How do I formulate quantile regression as a Linear Programming problem?
When looking at the median quantile problem I know it is

\begin{align}
\text{minimize } & \sum_{i=1}^n |\beta_0 + X_i \beta_1-Y_i|\\
\text{transforms into } & \\
\text{minimize } & \sum_{i=1}^n e_i\\
\text{s.t.} & \\
& e_i\geq \beta_0 + X_i\beta_{1}-Y_i\\
& e_i\geq -(\beta_0 + X_i\beta_{1}-Y_i)
\end{align}

but how do I transform the minimization for other quantiles?

Best Answer

You use the quantile regression estimator

$$\hat \beta(\tau) := \arg \min_{\theta \in \mathbb R^K} \sum_{i=1}^N \rho_\tau(y_i - \mathbf x_i^\top \theta).$$

where $\tau \in (0,1)$ is constant chosen according to which quantile needs to be estimated and the function $\rho_\tau(.)$ is defined as

$$\rho_\tau(r) = r(\tau - I(r<0)).$$

In order to see the purpose of the $\rho_\tau(.)$ consider first that it takes the residuals as arguments, when these are defined as $\epsilon_i =y_i - \mathbf x_i^\top \theta$. The sum in the minimization problem can therefore be rewritten as

$$\sum_{i=1}^N \rho_\tau(\epsilon_i) =\sum_{i=1}^N \tau \lvert \epsilon_i \lvert I[\epsilon_i \geq 0] + (1-\tau) \lvert \epsilon_i \lvert I[\epsilon_i < 0]$$

such that positive residuals associated with observation $y_i$ above the suggested quantile regression line $\mathbf x_i^\top \theta$ are given the weight of $\tau$ while negative residuals associated with observations $y_i$ below the suggested quantile regression line $\mathbf x_i^\top \theta$ are weighted with $(1-\tau)$.

Intuitively:

With $\tau=0.5$ positive and negative residuals are "punished" with the same weight and an equal number of observation are above and below the "line" in optimum so the line $\mathbf x_i^\top \hat \beta$ is the median regression "line".

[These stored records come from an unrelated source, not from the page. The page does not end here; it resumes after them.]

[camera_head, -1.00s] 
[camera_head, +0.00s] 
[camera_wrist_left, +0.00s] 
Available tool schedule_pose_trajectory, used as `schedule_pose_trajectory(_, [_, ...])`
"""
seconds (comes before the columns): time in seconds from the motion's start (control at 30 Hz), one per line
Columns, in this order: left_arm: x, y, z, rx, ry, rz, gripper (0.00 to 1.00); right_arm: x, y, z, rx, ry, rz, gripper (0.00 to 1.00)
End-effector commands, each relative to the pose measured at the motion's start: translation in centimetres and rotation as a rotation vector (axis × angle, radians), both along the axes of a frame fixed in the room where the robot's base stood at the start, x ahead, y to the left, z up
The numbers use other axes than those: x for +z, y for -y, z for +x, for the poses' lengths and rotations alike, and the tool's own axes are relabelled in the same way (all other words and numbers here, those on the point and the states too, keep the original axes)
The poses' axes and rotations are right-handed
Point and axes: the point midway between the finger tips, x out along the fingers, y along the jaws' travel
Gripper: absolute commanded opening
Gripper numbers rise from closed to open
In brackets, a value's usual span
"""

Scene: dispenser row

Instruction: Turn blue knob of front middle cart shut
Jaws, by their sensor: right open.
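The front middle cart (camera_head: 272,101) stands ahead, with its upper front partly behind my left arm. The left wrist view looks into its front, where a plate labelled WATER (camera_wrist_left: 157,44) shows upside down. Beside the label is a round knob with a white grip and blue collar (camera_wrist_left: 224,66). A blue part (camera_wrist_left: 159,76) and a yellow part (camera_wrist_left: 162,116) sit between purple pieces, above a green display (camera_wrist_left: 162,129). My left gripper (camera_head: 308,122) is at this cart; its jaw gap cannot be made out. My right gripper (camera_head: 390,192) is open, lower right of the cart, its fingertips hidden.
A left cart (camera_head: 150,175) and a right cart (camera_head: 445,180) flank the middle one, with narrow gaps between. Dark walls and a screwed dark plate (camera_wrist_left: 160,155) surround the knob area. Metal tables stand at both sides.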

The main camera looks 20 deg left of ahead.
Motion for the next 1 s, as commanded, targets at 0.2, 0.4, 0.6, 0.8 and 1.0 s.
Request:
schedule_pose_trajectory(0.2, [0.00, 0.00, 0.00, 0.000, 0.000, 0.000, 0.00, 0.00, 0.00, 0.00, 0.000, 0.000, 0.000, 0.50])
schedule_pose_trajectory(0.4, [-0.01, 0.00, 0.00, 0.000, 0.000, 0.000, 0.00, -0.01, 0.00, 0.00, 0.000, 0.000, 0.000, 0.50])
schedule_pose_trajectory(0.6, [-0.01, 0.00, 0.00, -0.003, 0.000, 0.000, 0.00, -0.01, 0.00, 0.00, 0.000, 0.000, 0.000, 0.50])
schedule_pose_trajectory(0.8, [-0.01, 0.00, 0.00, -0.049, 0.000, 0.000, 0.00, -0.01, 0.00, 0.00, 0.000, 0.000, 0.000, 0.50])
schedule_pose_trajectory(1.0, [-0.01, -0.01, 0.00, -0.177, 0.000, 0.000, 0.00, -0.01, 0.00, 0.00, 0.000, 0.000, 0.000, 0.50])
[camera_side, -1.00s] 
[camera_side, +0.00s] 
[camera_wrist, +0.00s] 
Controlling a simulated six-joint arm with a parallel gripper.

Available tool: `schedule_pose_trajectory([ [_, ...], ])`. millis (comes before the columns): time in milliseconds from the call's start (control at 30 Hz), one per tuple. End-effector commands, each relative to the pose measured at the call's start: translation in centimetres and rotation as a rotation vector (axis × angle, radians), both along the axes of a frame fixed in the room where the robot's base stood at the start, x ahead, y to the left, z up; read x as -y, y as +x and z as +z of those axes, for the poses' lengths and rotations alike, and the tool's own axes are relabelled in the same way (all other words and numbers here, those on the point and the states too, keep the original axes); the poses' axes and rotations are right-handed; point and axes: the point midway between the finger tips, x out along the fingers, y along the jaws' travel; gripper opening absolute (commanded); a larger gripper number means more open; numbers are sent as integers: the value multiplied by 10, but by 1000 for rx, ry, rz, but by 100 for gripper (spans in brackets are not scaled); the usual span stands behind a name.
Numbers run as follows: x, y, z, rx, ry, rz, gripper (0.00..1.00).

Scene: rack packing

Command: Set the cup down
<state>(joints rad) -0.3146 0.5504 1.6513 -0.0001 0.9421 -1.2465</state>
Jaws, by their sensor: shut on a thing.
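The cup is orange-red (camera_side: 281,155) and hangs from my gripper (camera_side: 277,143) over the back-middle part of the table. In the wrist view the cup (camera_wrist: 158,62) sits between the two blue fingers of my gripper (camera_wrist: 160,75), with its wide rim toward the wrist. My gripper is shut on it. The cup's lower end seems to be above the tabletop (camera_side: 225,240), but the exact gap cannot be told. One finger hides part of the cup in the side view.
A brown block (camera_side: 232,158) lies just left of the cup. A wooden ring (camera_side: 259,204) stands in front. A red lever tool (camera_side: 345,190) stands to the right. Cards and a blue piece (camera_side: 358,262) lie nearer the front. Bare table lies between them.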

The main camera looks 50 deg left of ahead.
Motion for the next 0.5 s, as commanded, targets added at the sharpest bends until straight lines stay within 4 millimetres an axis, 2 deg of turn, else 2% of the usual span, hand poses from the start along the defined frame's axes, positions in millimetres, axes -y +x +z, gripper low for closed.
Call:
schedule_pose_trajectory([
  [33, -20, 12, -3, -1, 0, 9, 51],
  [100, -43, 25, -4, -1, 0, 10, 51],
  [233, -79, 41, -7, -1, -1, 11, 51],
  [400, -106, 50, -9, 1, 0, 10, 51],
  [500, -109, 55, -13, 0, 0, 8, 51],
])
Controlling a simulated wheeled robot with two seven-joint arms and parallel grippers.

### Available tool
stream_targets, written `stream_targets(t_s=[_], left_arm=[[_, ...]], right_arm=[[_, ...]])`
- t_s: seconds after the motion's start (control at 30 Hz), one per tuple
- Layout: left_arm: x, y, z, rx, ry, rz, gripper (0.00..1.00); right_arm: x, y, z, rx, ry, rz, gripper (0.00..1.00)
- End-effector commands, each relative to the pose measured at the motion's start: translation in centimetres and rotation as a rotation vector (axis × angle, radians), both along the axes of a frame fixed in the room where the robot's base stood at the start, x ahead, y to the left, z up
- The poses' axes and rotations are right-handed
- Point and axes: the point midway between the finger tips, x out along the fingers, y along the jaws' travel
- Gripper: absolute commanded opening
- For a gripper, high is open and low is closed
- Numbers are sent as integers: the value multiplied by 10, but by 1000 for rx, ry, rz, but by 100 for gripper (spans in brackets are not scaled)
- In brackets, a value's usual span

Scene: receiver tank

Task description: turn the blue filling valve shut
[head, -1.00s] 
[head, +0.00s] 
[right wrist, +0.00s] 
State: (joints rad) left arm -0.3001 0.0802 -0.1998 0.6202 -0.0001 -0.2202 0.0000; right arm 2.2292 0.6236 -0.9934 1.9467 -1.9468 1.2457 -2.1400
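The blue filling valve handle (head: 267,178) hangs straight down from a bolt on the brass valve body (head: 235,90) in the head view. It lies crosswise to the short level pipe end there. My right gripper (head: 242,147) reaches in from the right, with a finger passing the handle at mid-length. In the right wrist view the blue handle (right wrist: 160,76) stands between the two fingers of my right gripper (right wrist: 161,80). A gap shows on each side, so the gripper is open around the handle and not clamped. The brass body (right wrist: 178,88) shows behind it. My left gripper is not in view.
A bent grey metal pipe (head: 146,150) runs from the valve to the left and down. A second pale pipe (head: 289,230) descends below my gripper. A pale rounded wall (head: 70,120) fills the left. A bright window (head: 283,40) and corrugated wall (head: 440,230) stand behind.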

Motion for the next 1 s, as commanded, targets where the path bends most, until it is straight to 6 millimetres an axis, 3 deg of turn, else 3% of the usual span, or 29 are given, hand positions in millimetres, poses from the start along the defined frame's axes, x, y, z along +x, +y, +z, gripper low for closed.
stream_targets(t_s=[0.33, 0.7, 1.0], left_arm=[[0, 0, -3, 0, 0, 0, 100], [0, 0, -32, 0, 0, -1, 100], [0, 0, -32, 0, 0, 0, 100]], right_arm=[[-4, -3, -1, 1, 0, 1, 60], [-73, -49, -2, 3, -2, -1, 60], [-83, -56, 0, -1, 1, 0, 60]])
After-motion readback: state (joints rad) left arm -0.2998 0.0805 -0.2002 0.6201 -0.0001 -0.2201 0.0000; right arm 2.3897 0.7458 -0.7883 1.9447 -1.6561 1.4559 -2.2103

When $\tau=0.9$ each positive residual is weighted 9 times that of a negative residual with weight $1-\tau= 0.1$ and so in optimum for every observation above the "line" $\mathbf x_i^\top \hat \beta$ approximately 9 will be placed below the line. Hence the "line" represent the 0.9-quantile. (For an exact statement of this see THM. 2.2 and Corollary 2.1 in Koenker (2005) "Quantile Regression")

The two cases are illustrated in these plots. Left panel $\tau=0.5$ and right panel $\tau=0.9$.

rho-function tau=0.5 and tau=0.9

Linear programs are predominantly analyzed and solved using the standard form

$$(1) \ \ \min_z \ \ c^\top z \ \ \mbox{subject to } A z = b , z \geq 0$$

To arrive at a linear program on standard form the first problem is that in such a program (1) all variables over which minimization is performed $z$ should be positive. To achieve this residuals are decomposed into positive and negative part using slack variables:

$$\epsilon_i = u_i - v_i$$

where positive part $u_i = \max(0,\epsilon_i) = \lvert \epsilon_i \lvert I[\epsilon_i \geq 0]$ and $v_i = \max(0,-\epsilon_i) =\lvert \epsilon_i \lvert I[\epsilon_i < 0]$ is the negative part. The sum of residuals assigned weights by the check function is then seen to be

$$\sum_{i=1}^N \rho_\tau(\epsilon_i) = \sum_{i=1}^N \tau u_i + (1-\tau) v_i = \tau \mathbf 1_N^\top u + (1-\tau)\mathbf 1_N^\top v,$$

where $u = (u_1,...,u_N)^\top$ and $v=(v_1,...,v_N)^\top$ and $\mathbf 1_N$ is vector $N \times 1$ all coordinates equal to $1$.

The residuals must satisfy the $N$ constraints that

$$y_i - \mathbf x_i^\top\theta = \epsilon_i = u_i - v_i$$

This results in the formulation as a linear program

$$\min_{\theta \in \mathbb R^K,u\in \mathbb R_+^N,v\in \mathbb R_+^N}\{ \tau \mathbf 1_N^\top u + (1-\tau)\mathbf 1_N^\top v\lvert y_i= \mathbf x_i\theta + u_i - v_i, i=1,...,N\},$$

as stated in Koenker (2005) "Quantile Regression" page 10 equation (1.20).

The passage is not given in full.